» Available data
★ ★ ★ ★ ★

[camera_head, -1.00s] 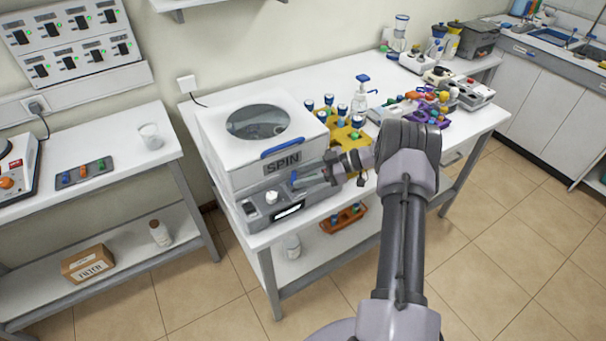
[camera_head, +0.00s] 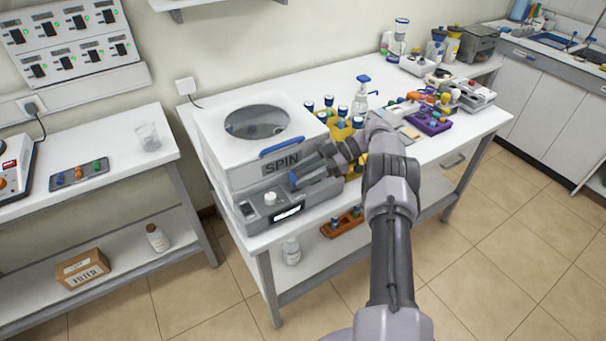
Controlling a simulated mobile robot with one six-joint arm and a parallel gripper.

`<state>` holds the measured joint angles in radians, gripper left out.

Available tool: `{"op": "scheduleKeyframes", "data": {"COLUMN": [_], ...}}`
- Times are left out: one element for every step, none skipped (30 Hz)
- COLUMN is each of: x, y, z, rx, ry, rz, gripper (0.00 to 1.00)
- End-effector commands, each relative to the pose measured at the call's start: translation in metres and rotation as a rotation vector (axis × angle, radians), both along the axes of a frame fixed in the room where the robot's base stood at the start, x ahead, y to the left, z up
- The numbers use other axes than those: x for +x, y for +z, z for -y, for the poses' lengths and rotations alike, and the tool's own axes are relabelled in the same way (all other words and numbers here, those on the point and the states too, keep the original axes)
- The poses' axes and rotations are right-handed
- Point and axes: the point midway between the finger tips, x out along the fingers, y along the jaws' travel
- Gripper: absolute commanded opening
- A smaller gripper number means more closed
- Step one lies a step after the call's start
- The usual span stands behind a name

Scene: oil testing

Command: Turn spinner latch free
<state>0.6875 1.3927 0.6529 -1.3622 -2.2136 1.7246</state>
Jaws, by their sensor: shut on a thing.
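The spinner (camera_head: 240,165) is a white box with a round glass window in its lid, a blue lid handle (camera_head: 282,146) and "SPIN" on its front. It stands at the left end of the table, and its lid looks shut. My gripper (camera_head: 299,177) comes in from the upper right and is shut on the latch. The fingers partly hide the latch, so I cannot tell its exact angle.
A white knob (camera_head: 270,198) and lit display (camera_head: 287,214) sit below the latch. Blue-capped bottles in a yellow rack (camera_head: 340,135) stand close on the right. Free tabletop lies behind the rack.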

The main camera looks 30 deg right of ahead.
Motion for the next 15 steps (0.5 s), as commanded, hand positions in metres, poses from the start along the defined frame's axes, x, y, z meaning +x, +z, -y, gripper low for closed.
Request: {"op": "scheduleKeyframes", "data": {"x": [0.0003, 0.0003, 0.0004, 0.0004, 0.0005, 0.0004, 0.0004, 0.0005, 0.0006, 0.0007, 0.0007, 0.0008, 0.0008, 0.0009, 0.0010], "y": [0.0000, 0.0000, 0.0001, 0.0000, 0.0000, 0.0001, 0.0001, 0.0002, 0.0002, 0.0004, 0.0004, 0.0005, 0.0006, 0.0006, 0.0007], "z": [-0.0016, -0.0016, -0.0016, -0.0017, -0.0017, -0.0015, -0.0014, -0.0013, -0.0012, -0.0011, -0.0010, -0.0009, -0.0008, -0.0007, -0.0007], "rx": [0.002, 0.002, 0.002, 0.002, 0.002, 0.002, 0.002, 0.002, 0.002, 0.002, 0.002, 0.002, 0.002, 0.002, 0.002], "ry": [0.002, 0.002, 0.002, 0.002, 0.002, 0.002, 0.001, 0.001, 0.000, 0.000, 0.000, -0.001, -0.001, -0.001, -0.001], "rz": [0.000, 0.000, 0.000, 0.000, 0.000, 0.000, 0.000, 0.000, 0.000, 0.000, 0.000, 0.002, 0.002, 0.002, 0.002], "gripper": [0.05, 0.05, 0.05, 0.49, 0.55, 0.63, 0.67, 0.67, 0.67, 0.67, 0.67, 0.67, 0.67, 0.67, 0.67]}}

★ ★ ★ ★ ★

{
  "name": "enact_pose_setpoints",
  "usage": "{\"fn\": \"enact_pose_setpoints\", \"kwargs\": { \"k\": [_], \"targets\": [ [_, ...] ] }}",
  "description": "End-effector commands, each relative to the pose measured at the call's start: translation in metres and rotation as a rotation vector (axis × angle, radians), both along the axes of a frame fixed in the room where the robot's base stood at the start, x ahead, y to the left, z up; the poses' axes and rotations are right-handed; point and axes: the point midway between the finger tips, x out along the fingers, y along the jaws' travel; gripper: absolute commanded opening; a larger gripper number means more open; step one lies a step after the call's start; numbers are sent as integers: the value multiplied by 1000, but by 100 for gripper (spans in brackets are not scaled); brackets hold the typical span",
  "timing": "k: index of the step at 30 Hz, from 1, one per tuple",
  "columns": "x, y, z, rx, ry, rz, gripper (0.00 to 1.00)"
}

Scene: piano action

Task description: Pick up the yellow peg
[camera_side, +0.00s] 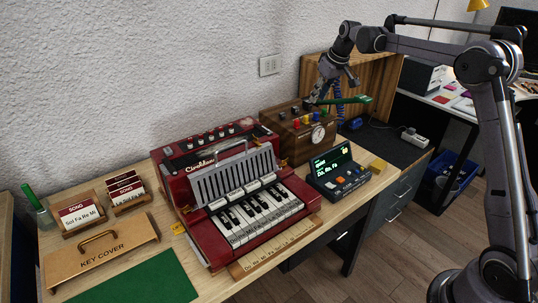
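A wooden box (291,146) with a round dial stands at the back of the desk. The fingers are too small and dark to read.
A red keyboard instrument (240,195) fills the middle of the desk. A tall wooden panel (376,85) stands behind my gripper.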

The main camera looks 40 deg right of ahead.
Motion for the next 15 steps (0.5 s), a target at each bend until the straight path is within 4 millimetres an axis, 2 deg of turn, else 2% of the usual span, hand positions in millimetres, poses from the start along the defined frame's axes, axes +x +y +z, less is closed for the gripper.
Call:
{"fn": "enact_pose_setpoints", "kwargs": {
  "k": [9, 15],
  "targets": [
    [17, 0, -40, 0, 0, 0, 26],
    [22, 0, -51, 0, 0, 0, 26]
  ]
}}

★ ★ ★ ★ ★

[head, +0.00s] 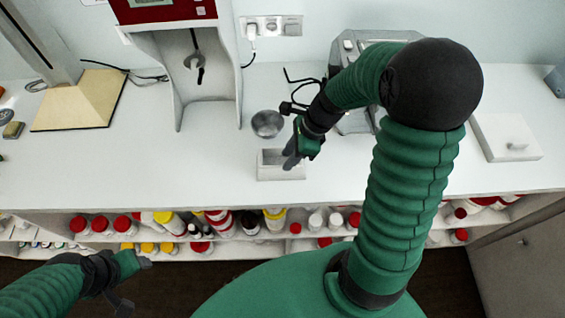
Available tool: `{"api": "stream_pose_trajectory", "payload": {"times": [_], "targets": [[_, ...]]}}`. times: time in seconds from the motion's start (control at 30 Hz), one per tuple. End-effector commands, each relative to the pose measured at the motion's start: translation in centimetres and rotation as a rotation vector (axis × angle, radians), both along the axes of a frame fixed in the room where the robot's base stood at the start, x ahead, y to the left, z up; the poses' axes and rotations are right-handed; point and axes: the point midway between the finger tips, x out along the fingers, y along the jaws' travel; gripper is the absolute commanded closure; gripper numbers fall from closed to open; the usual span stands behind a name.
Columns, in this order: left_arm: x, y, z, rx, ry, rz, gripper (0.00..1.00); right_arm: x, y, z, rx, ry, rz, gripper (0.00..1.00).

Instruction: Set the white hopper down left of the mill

★ ★ ★ ★ ★

» Work to be completed
How many of the lines above hold "joint"? Answer with only the number.

» Output
2